Ortega y su “generación del 14″
El año 1914 fue crucial para José Ortega y Gasset. Ese año publicó su primer libro, Meditaciones del Quijote y consiguió aglutinar a un grupo de intelectuales alrededor de un proyecto político nuevo.
Aquel año se desencadenó la Gran Guerra. Después de lo ocurrido en Cuba, los españoles optamos por la neutralidad, aunque la opinión pública tomó partido con pasión a favor de uno u otro de los contendientes. Como era de esperar, Ortega y su grupo se decantaron por los aliados, aunque la admiración de Ortega por Alemania dejaría una huella profunda en la mentalidad de sus compatriotas. Aquel mismo año, Ortega fundó una nueva organización, la Liga de Educación Política. Canalejas había sido asesinado en 1912 y Antonio Maura había quedado neutralizado en 1913. El sistema de turno de los dos grandes partidos, el liberal y el conservador, estaba agotado, como también se había agotado la coalición republicano-socialista fraguada tras los sucesos de la Semana Trágica de Barcelona, en 1909.
Había llegado la hora de una nueva propuesta, y fue Melquíades Álvarez, un político republicano, quien la ofreció. El Partido Reformista sería la alternativa a liberales y conservadores. También integraría a una parte del republicanismo en la Monarquía constitucional. Con su Liga de Educación Política, Ortega quería encauzar a los intelectuales liberales en la reforma del sistema desde dentro.

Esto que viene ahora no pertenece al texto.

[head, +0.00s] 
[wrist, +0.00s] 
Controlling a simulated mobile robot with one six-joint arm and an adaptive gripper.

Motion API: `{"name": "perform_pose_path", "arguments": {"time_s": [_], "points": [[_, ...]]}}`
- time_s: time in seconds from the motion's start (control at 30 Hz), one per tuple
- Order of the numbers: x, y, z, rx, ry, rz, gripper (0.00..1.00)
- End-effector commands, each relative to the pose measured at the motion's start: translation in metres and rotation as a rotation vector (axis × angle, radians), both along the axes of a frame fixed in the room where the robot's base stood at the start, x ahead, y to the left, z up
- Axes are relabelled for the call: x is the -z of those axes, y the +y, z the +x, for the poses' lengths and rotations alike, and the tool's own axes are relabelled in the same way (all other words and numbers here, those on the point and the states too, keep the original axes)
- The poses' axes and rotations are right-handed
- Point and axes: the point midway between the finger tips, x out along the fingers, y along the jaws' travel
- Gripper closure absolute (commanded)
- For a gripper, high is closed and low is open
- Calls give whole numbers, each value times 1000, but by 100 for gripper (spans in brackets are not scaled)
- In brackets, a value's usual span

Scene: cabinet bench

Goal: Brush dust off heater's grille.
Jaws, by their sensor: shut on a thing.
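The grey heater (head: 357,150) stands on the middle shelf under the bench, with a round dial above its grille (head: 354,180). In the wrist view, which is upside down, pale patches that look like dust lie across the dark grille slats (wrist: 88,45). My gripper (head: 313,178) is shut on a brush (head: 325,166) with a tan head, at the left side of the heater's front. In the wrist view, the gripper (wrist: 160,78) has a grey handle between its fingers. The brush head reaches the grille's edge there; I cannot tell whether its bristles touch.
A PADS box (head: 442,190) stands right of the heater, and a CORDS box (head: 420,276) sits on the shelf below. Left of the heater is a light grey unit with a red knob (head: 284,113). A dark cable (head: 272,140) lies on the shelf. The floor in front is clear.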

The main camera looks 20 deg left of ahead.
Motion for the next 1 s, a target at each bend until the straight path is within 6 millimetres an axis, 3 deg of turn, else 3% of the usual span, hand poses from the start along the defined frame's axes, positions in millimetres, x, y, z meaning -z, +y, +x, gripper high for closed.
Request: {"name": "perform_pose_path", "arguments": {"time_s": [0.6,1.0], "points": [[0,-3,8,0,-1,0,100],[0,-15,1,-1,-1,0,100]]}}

El perspectivismo y la nación
Ortega no era un político. Era un pensador, un filósofo. De ahí su autoridad entre sus contemporáneos. Aquel mismo año de 1914, y en el texto de las Meditaciones del Quijote expuso el giro que acababa de dar su pensamiento. En sus primeros años, Ortega se había adherido naturalmente a una filosofía en la que la razón ocupaba la plaza preeminente y el ser humano se constituía como entidad universal precisamente porque estaba dotado de razón. En las Meditaciones del Quijote, Ortega hizo saber que había dejado atrás todo eso. La universalidad de la razón había quedado sustituida por la multiplicidad de perspectivas. Estas perspectivas eran irreductibles entre sí, pero al mismo tiempo se necesitaban unas a otras. De este modo, Ortega se declaraba heredero de la gran crisis de la razón que había sacudido el pensamiento europeo de finales de siglo XIX. Él mismo llevaba la quiebra de la razón hasta un punto de no retorno. Lo llamaría perspectivismo, luego razón vital o razón histórica, entre otros nombres. Ortega había abierto el problema filosófico al que intentaría dar solución –sin conseguirlo, como era de esperar- toda su vida.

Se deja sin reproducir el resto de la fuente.